A wooden barrier marks the end of the 4WD road at a streambed fork (LEM4WD, 2800'). Stay right (west) in the gray gravel wash and follow the red line up Lemoigne Canyon to a broad saddle where you can climb Panamint Butte (waypoint PANAMB) to the south or drop down to Cottonwood Springs to climb the west face of Canyon Peak (waypoint CANYOP).

I've walked the red and purple lines between EMIGTH and LEM2WD, and the red line is an actual GPS track log of what I think is the best route. A use trail leaves from the campground (waypoint EMIGCG) and is worth finding and following. I turned up a wash at waypoint EMIGT2, which I followed to EMIGT4 before striking out cross country. The lower traverse (purple line) deals with more boulders and sharper erosion gullies. The biggest obstacle is a steep-sided wash, which I picked my way across at EMIGT5. Drop to EMIGT6 and traverse to the road on a use trail. On the way out, look near the parking area (LEM2WD) for a steel post (waypoint EMIGT8) and pick up the use trail there.
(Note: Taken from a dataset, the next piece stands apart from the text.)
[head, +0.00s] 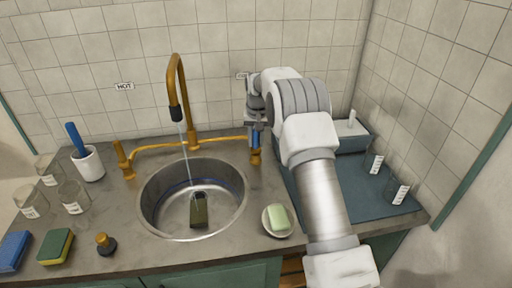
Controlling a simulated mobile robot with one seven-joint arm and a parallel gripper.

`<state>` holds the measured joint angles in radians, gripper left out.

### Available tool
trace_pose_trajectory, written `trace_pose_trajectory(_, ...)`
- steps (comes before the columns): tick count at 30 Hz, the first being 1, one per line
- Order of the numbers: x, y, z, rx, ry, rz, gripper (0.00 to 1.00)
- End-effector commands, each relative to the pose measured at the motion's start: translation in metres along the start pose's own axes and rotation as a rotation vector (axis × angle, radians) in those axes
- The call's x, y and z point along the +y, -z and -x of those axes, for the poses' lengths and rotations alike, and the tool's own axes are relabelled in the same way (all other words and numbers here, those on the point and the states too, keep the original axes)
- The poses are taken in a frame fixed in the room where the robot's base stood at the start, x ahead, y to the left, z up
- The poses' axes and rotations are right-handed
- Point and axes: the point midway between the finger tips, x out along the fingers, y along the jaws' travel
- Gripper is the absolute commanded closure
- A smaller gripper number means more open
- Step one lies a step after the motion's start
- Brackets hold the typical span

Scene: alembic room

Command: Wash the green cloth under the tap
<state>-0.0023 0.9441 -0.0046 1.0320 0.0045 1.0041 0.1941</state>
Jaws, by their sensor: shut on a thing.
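A dark olive-green piece (199,211), which looks like the green cloth, lies in the bottom of the round steel sink (153,213). The brass tap (173,73) arches over the sink with a dark spout end. A thin stream of water (187,138) falls from it towards the piece. My gripper (255,137) points down at the right tap handle (256,157), behind and right of the sink. It is shut on that handle, with the handle's upper part hidden by the fingers. The left tap handle (123,158) stands free.
A soap dish (268,229) with green soap (279,216) sits right of the sink, close to my arm. Several glass beakers (73,197), a white cup (88,165), sponges (56,247) and a brass-topped stopper (105,243) stand left. A blue-grey mat (375,203) lies right.

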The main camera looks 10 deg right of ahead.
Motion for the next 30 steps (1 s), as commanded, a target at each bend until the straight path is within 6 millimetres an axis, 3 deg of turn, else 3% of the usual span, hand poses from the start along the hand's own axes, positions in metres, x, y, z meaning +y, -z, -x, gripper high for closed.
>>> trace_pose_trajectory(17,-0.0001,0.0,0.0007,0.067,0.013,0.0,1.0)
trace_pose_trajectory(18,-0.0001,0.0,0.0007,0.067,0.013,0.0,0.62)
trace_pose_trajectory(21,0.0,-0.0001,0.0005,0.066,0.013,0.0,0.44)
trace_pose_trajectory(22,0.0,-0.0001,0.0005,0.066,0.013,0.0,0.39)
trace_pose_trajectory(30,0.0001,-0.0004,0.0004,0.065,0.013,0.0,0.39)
Cottonwood Canyon - tough 4WD access to Canyon Point

If you want to drive more than you climb, this is the route for you!
If you prefer backpacking to a desert spring, see
Lemoigne Canyon.

This 4WD road starts at Stovepipe Wells (waypoint STOVEP), and the first section is often muddy in the spring:

Refer to the DPS Guide for details of the road once it enters the canyon. Rangers tell me vehicles break in that canyon, but that may just be exaggeration! Once you get to the end of the road (waypoint CAN4WD) it's supposed to be "a sandy slog up a boring sand hill" according to one well-known climber (not me). I've only climbed the other side, from Cottonwood Springs, so I'm not sure.